Gen dan Riku pergi ke Tamarokuto Science Center, yang terletak kira-kira 15 menit bermobil dari rumah kami. Mereka mengejar tayangan film mengenai planetarium yang diputar mulai pukul 10:30 selama 50 menit. Tempat tersebut mempunyai panggilan kesayangan, “Science Egg”, karena bentuknya seperti telur raksasa. Dan saya bisa bayangkan betapa asyiknya jika tanggal 22 kemarin menikmati gerhana matahari di “Science Egg” ini. Jika mau memang harus mendaftar, karena pasti banyak anak-anak akan datang karena persis liburan musim panas.

Saya tidak tahu persis apa saja yang mereka lihat di dalam planetarium itu. Karena setelah mereka kembali, saya masih sibuk membereskan rumah, packing barang, belanja dan akhirnya lupa mendengarkan cerita mereka.

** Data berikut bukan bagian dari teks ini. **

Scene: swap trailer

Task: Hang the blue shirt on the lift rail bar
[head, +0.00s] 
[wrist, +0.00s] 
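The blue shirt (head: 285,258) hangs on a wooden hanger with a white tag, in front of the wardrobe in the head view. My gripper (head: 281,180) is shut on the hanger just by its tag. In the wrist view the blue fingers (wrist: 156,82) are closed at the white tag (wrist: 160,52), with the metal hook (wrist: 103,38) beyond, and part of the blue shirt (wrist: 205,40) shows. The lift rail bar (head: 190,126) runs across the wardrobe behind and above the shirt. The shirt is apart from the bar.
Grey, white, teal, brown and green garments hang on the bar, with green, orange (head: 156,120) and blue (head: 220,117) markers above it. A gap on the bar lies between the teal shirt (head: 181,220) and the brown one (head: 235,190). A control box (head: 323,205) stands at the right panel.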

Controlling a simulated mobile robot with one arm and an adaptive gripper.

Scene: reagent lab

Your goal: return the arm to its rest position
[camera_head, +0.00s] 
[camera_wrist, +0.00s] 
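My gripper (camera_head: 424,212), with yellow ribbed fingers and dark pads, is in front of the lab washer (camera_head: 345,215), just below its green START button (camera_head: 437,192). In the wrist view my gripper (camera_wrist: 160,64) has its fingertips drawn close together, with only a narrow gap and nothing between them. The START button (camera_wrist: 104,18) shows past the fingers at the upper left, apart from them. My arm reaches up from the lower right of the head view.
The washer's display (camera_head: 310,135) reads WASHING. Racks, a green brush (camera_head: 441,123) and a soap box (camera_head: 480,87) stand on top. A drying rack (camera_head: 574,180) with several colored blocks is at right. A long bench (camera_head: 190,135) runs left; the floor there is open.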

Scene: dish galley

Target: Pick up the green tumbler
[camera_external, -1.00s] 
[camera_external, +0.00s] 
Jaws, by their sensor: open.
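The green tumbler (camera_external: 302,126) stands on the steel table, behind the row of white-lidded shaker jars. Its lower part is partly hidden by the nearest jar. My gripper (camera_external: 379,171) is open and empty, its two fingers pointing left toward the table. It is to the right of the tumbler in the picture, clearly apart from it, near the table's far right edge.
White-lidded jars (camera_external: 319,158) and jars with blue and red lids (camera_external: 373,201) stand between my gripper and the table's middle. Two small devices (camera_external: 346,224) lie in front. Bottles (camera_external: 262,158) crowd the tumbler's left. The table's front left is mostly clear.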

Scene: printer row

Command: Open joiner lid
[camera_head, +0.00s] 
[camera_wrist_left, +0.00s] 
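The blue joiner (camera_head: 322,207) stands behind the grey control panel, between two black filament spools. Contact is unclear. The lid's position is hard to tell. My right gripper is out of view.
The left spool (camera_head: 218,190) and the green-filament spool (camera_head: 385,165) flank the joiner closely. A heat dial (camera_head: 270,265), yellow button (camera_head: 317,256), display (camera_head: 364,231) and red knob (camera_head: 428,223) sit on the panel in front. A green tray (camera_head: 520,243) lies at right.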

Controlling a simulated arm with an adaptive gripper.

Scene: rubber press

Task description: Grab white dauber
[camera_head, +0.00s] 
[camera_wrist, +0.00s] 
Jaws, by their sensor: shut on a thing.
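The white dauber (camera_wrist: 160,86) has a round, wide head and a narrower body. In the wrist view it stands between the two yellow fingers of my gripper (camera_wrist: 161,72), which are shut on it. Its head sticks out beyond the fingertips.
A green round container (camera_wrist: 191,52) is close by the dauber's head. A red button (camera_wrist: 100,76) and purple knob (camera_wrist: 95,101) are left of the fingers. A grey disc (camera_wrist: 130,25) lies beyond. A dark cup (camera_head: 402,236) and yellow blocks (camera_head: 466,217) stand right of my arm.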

Tapi yang pasti saya kaget menemukan foto-foto Riku membuat bentuk bangunan dari tumpukan kayu seperti lego.

Rupanya di dalam planetarium tersebut ada sebuah hall, yang bisa dipakai untuk event tertentu. Dan hari itu ada event dari perusahaan KAPLA. balok kayu terkenal buatan Perancis yang ditemukan oleh seorang belanda kolektor/dealer  benda bersejarah dan antik bernama Tom van der Bruggen. Kata Kapla itu sendiri berasal dari kata Kabouter Plankjes (Plang/papan kecil)

Melihat Riku menyusun Kapla seperti di foto, saya lalu teringat bahwa setiap musim panas di Jepang ada lomba menyusun domino. Domino Taoshi ドミノ倒し, merubuhkan domino yang telah diatur sedemikian rupa sehingga waktu domino itu jatuh membuat gambar yang bagus. Untuk anak SD, pertandingan begini diadakan untuk tingkat seluruh Jepang, dan tidak mudah loh untuk menciptakan kekompakan dalam regu, kesabaran memasang domino karena setiap kali jatuh berarti harus ulang semua, dan kreatifitas menciptakan bentuk-bentuk unik. Tapi yang paling penting memang kerjasama. Kadang saya ikut menangis melihat usaha-usaha anak-anak itu yang terekam dalam tayangan televisi. Bagaimana mereka berusaha dan menghasilkan tangis gembira maupun tangis sedih karena kalah.

foto kegiatan sekolah di Gifu diambil dari sini http://school.gifu-net.ed.jp/ogknisi-hs/ibento/h17/bunnkasai/bunkasai.htm

Saya memang tidak tinggal di Indonesia, sehingga tidak tahu sampai sejauh mana kegiatan anak-anak di Indonesia dalam mengembangkan kreatifitasnya. Semoga saja masih banyak orang yang mau bersama-sama memikirkan anak-anak Indonesia terutama di Hari Anak Indonesia, hari ini. Saya tetap optimis (harus) bahwa anak-anak Indonesia bisa menjadi inovator yang bukan hanya bisa mengangkat nama bangsa Indonesia tapi juga mengajak teman-temannya memajukan bangsa kita ini.